On Monday, Superintendent Brian Osborne and Columbia High School principal Lovie Lilly released a statement about , a sketch comedy club. The statement appears below in full:
To the CHS Community:
As you may know, some public debate arose in response to the district's decision to cancel the final performance of "Friday Night Live" (FNL), and to the discipline meted out for infractions related to the show. Respect for the confidentiality of students and staff members has prevented the administration from directly addressing many of these concerns publicly. However, the ongoing controversy has prompted us to provide some clarification concerning the district's approach to responding to this incident.
As a learning community, it is essential that we create positive avenues to reaffirm our core values that everyone is important, and that everyone deserves to be respected. Last week, controversy arose for the second time this year over the differences between humor and offense. Sketch comedy and improvisation should indeed have a place within the public school setting. They can be avenues for brilliance, student creativity and growth, and social satire.
This latest incident is about crossing the line, not merely a matter of who was told to do what or not to do what. The idea that one can push the envelope in the name of "irreverent humor" by deliberately offending and denigrating others cannot be countenanced in a public school setting. All members of the school community, no matter their role or background, should be able to participate fully in the school community without being denigrated or having aspects of their personal identity subjected to ridicule.
The FNL show contained a sketch which was particularly offensive and inappropriate for a number of reasons. Discussing the specifics would compound the invasion of privacy of the several faculty members involved. After being made aware of the offensive sketch on Friday June 8, administrators considered permitting the final FNL performance to take place if the sketch were eliminated.
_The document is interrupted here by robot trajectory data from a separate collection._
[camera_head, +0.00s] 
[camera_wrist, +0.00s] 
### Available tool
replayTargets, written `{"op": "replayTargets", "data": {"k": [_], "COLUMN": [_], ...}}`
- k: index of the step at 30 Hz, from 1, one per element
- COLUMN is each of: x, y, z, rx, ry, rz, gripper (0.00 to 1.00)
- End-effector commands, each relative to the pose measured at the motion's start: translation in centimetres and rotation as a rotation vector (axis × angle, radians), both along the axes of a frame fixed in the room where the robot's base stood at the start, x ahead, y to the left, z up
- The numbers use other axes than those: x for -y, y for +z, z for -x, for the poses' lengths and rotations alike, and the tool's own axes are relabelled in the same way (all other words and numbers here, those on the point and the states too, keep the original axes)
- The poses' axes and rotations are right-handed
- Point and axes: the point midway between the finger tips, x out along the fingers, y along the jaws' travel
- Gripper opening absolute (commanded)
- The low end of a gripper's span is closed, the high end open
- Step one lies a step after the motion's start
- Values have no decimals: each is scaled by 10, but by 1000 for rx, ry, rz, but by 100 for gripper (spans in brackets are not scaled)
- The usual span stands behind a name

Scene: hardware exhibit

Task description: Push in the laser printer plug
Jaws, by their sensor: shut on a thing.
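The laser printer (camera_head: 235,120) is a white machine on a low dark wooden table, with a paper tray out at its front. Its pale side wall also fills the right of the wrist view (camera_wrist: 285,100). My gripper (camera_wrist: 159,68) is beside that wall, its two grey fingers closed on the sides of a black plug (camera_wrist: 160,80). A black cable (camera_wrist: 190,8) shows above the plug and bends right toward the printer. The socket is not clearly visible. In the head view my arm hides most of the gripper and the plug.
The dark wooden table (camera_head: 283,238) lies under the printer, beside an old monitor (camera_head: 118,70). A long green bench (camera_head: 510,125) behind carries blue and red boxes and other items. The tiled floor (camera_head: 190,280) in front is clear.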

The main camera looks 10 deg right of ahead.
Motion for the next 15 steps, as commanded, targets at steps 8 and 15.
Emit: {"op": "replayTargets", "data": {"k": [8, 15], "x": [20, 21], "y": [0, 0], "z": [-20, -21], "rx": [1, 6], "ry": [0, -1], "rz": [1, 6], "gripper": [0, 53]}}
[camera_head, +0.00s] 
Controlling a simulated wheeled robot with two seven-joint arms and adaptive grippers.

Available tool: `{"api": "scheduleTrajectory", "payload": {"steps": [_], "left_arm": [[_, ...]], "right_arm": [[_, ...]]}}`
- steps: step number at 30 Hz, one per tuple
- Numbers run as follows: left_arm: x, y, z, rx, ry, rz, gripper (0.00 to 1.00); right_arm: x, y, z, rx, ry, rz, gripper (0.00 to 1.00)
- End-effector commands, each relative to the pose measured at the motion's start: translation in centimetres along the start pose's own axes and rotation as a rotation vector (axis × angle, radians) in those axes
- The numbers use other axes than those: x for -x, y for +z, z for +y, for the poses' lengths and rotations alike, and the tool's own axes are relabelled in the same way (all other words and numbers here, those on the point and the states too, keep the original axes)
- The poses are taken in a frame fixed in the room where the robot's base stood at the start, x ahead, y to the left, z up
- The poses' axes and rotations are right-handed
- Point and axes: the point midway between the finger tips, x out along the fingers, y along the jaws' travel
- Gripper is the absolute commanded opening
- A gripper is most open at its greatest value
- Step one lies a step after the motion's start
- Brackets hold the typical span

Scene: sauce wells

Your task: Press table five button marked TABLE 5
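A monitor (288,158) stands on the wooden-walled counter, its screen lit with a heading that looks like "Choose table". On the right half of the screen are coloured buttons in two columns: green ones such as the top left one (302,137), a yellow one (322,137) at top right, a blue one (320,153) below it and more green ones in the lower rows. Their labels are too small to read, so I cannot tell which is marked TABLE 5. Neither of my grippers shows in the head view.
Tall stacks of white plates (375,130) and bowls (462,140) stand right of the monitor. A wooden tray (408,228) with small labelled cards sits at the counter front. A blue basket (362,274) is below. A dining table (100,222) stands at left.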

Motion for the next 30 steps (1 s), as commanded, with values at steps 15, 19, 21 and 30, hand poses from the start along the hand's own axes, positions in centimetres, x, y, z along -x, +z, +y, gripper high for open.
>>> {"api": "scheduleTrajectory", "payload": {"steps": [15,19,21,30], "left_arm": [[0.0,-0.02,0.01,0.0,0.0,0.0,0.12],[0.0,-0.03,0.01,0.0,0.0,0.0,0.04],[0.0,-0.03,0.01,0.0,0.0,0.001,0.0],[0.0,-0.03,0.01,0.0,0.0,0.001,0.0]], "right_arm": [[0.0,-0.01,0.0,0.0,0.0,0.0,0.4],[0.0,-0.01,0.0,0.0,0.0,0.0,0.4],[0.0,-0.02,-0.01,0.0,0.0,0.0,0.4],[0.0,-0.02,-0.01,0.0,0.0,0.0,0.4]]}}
Ultimately, however, the district determined that an additional performance was not in the best interests of the CHS community, and therefore the Saturday performance was cancelled to prevent reoccurrence.
Nevertheless, the students and their families subsequently chose to present the show on Saturday June 9 at an off-campus location. The offensive sketch that the co-directors had agreed to eliminate remained part of the show, although we understand the characters were renamed along with other minor edits.
The district cannot comment on consequences for individual students. We can say that the high school practice is to follow the CHS Handbook and to take into account prior student behaviors. We have reviewed the matter and affirmed that CHS acted within its authority and applied consequences within the guidelines.
This incident has highlighted the need for more accountability and oversight of FNL and other similar groups. Through this controversy, we understand that prior year performances have also included material patently inappropriate for a public school setting. FNL will undergo a thorough review and guidelines will be established that will enable the development and performance of sketch comedy to continue in the best tradition of thought-provoking satire, while ensuring that all members of our school community can be free from ridicule and invasions into their private lives.
More importantly, this incident presents a learning opportunity for our school community. Maplewood South Orange is a very special place where families of all backgrounds have chosen to come together. As a community, it is imperative that we strive to understand other points of view, and navigate with respect the balance between intention and perception. As the character Atticus [Finch] says in To Kill a Mockingbird: "You never really understand a person until you consider things from his point of view... Until you climb inside of his skin and walk around in it."
As we work through these difficult issues together, we can renew our school community's commitment to truly respecting each other in every aspect of our lives, regardless of background or role. The district is planning ways to create more opportunities for dialogue in the school community in the coming school year, and opportunities for each of us to take a walk in the shoes of someone else. We look forward to continuing this dialogue with you in the coming year.
Brian G. Osborne, Ed.D. Lovie Lilly, Ed.D.